Lease Options
By
Dennis
Estrada
The lease options are another form of lease to own or rent to
own. The buyer can buy his way to purchase the home. Within the
agreed number of lease years, the buyer has the option to
purchase the home with the agreed home
price.
There are two options for the buyer. That is the lease option
or lease purchase. The two options are very similar. The main
difference between lease option and lease purchase is that the
buyer will definitely purchase the home with lease
purchase.
In lease option, the buyer may decline to purchase the home
within the agreed number of lease years. Usually, the number of
lease years range from one to three years. There are many
unforeseen events that make the buyer to decline the purchase
of home.
The buyer declines to purchase the home, when the home
depreciates in value. That means the agreed home price is
higher than the market value. The buyer may want to finance a
home with the lower home price. So, the buyer might try to find
another home in a lower home price.
The buyer also declines when the interest rate significantly
increases. The mortgage payment significantly increases as the
mortgage interest rate increases. The mortgage payment may be
too high for the buyer to afford.
The buyer also declines when the home fits another type of
homeowner. To buy a home are one of the biggest decision in our
lifetime. The buyer worries to commit on a large purchase in
which the home fits another type of homeowner. The best thing
about lease option is the buyer can try before the buyer
actually purchases the home.
The seller still owns the home while the buyer leases the home.
Naturally, the seller can still use the mortgage interest tax
deduction. A part portion of mortgage payment is the mortgage
interest which is a substantial and beneficial for the
seller.
A loan amortization schedule from loan amortization mortgage
calculators shows the amount of interest on each mortgage
payment.
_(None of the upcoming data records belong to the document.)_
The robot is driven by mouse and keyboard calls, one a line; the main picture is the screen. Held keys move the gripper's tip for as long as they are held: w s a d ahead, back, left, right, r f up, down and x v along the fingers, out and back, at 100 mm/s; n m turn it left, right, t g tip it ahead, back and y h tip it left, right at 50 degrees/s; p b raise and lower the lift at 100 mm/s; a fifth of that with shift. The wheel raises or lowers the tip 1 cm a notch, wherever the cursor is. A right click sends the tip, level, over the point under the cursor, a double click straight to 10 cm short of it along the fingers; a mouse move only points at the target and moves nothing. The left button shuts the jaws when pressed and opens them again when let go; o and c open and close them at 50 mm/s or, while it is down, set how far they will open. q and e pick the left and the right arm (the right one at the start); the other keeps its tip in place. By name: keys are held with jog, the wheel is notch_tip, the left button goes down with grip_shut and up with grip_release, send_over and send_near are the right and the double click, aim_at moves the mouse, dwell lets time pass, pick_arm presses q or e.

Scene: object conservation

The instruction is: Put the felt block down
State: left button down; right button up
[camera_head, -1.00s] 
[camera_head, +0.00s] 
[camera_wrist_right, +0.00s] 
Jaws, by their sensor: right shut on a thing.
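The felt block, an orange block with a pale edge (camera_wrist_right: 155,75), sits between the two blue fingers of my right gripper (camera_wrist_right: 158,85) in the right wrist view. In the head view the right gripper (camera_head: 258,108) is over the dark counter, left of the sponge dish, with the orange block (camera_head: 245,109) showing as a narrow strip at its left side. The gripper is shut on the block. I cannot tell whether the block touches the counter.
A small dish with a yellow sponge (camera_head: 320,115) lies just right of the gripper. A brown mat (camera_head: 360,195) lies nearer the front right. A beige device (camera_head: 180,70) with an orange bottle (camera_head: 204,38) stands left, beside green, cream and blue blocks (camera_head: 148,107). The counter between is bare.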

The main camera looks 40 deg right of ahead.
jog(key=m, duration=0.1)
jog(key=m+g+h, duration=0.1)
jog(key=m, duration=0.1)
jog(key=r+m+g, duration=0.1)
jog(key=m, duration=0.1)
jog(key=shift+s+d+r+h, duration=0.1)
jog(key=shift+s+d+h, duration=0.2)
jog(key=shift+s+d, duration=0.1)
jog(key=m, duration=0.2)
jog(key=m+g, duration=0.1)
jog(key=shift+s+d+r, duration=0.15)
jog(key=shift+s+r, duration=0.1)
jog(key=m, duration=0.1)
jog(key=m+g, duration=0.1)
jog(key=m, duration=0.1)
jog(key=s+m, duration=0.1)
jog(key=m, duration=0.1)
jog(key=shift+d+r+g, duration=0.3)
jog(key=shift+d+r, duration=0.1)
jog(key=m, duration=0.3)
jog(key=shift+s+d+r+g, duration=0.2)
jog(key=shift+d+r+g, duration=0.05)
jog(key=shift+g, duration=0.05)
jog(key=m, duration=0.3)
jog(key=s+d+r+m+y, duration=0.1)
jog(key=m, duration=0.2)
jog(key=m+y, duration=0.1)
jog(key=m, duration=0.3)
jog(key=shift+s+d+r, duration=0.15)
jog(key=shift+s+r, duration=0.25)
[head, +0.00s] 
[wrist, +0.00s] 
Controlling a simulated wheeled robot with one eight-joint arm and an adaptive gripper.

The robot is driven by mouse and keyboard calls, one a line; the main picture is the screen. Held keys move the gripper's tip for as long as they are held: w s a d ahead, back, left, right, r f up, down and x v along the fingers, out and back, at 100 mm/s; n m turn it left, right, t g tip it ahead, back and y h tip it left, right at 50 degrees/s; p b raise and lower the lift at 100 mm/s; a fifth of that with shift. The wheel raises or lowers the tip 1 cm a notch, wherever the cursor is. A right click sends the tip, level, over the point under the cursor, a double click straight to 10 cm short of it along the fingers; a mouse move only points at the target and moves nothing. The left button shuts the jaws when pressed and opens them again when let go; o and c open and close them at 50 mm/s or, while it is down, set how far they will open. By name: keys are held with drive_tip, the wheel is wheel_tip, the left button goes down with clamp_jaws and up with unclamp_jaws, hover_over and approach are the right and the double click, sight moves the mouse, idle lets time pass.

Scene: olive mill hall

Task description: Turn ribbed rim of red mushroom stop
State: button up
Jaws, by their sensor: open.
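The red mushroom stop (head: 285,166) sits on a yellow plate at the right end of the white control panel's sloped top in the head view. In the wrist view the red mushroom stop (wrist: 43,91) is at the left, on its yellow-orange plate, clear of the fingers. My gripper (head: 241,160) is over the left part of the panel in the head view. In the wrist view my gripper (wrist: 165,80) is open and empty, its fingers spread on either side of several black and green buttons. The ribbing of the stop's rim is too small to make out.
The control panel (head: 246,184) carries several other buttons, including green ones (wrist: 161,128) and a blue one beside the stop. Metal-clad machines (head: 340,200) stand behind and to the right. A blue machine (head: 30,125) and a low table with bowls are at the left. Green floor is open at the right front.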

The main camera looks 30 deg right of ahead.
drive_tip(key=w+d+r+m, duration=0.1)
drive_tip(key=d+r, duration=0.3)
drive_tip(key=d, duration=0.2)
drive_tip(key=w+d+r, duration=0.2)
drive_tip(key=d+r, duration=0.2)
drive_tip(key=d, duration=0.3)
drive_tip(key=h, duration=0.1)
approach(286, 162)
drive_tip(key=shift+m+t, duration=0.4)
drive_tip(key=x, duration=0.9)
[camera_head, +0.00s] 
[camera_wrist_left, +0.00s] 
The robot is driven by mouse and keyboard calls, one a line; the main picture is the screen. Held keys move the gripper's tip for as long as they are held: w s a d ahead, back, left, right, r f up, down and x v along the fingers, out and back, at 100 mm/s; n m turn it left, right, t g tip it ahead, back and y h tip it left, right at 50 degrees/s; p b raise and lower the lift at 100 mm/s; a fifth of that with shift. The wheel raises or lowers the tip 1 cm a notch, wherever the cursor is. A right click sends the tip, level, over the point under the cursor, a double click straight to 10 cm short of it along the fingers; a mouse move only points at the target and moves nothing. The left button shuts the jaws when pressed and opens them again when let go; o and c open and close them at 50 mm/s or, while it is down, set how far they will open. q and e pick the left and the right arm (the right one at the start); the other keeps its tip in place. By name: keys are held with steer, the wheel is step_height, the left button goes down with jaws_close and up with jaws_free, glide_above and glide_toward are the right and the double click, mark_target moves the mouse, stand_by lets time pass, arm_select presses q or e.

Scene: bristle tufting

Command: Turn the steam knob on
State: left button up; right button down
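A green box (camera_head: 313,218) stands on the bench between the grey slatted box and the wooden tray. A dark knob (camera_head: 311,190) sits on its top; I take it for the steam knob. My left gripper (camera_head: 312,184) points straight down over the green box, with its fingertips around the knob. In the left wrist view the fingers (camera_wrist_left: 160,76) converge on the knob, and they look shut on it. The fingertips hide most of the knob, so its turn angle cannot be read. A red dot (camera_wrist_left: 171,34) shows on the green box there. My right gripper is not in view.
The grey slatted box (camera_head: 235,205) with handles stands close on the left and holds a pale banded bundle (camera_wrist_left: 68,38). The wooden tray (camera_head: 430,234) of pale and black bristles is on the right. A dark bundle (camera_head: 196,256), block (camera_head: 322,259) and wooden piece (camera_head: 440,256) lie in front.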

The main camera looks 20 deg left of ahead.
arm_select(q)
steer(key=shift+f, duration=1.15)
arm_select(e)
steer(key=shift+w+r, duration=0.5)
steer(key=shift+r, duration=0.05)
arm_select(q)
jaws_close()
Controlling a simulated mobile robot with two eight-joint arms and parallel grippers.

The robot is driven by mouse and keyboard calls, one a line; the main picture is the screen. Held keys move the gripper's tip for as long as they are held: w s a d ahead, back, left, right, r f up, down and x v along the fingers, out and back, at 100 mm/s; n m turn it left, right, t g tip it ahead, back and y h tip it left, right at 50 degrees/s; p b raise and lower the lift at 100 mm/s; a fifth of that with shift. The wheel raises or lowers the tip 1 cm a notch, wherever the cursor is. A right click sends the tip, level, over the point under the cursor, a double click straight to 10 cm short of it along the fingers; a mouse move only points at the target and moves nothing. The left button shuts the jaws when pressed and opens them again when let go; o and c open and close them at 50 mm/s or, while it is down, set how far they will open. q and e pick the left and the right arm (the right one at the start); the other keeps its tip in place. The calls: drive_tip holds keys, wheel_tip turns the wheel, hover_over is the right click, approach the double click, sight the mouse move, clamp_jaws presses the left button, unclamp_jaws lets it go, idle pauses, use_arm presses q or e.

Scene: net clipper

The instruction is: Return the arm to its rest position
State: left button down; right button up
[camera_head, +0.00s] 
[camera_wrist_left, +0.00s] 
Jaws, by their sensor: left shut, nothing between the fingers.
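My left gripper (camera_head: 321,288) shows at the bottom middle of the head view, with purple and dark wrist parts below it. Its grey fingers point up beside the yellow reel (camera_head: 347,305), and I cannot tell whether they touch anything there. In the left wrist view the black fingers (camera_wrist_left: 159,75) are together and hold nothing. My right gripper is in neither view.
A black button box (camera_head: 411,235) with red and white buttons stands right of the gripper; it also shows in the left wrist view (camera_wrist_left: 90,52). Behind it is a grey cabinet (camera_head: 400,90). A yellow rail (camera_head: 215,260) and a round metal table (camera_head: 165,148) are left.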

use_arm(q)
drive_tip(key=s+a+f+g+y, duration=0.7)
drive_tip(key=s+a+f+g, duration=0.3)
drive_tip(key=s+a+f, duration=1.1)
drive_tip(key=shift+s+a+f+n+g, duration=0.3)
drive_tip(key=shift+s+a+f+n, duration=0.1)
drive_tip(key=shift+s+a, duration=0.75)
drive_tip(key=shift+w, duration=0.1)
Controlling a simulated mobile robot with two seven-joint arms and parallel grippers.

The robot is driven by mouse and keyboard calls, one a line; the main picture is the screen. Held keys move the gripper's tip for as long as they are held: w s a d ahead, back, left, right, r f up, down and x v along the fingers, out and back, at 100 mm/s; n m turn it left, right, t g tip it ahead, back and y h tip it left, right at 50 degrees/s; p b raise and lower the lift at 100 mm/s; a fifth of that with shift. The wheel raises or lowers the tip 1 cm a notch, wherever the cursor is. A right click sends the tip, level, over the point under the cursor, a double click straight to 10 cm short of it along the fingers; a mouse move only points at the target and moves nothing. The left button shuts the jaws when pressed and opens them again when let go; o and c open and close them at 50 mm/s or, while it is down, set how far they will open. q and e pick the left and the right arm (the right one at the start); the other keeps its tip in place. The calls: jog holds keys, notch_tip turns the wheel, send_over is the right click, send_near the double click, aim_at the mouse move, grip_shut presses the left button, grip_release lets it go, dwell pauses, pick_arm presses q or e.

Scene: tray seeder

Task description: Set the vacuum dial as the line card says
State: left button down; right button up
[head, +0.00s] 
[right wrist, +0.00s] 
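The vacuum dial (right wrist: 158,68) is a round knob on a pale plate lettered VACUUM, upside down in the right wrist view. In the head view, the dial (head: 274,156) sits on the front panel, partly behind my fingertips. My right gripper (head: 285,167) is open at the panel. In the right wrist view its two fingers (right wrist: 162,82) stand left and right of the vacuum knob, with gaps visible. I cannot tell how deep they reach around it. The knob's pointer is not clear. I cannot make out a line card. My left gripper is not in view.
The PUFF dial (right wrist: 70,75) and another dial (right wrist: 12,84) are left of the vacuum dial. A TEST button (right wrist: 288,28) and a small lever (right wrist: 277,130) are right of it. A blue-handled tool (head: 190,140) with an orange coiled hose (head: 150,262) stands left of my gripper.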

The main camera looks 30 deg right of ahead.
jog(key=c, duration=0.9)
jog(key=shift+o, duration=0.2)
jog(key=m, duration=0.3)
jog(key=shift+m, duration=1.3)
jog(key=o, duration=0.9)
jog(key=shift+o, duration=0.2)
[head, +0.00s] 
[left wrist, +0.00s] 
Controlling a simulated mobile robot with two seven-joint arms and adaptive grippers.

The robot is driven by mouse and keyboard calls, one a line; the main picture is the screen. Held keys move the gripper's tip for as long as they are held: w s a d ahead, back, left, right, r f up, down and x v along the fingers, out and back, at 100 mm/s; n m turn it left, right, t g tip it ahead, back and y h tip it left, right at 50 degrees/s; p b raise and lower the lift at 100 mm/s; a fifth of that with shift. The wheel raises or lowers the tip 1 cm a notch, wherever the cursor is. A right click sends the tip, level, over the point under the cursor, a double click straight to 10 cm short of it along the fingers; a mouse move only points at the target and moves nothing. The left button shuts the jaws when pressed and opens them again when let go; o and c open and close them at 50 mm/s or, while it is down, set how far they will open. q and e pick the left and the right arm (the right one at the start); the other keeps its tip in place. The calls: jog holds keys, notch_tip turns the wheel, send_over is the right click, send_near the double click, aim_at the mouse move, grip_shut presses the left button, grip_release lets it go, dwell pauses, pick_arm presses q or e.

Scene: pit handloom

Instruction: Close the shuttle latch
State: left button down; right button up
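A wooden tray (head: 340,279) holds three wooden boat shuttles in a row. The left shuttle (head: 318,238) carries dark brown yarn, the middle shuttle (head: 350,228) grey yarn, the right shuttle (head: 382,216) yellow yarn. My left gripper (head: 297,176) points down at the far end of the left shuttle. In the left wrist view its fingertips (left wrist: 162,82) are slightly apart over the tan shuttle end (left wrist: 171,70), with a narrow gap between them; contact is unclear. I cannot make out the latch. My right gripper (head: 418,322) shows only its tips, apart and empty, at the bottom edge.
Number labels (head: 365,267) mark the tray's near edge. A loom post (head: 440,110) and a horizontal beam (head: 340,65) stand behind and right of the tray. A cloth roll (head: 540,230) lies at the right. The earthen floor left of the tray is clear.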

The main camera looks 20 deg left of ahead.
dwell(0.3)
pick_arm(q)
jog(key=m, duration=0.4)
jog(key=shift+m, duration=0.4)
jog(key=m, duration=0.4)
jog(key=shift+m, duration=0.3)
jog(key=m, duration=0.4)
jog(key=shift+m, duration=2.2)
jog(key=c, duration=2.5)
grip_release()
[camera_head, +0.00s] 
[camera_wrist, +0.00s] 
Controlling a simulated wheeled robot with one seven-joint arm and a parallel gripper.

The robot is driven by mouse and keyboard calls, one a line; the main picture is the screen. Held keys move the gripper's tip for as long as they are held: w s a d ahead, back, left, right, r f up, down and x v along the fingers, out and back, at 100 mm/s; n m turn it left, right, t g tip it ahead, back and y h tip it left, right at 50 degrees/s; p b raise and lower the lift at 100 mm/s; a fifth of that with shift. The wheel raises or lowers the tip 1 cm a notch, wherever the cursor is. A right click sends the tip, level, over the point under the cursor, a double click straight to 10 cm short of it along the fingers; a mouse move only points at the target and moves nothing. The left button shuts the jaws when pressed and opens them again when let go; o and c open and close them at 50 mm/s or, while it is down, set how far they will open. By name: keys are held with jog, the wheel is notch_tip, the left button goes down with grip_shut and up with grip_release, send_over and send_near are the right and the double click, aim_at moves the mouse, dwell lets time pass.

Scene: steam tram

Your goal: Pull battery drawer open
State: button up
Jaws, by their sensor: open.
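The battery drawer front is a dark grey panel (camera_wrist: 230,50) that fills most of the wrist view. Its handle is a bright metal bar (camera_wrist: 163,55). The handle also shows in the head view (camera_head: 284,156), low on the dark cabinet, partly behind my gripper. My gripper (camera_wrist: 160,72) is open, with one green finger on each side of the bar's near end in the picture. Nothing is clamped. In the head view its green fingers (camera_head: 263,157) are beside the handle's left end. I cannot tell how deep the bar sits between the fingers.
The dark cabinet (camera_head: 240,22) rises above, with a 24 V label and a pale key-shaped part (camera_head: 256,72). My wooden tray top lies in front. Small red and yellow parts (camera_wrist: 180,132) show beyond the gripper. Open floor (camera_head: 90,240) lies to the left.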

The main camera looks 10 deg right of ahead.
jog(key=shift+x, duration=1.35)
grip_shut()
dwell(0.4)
The mortgage payment can be broken down into
principal, and interest.
The buyer finances the home price that is agreed upon on the
agreement. The purchase price remains the same as the home
depreciates or appreciates in value.
The lease includes the lease and premium. The premium will be
credited to purchase the home. That means the equity grows at
the start of lease. In the event of decline purchase, the buyer
loses the all the paid premium.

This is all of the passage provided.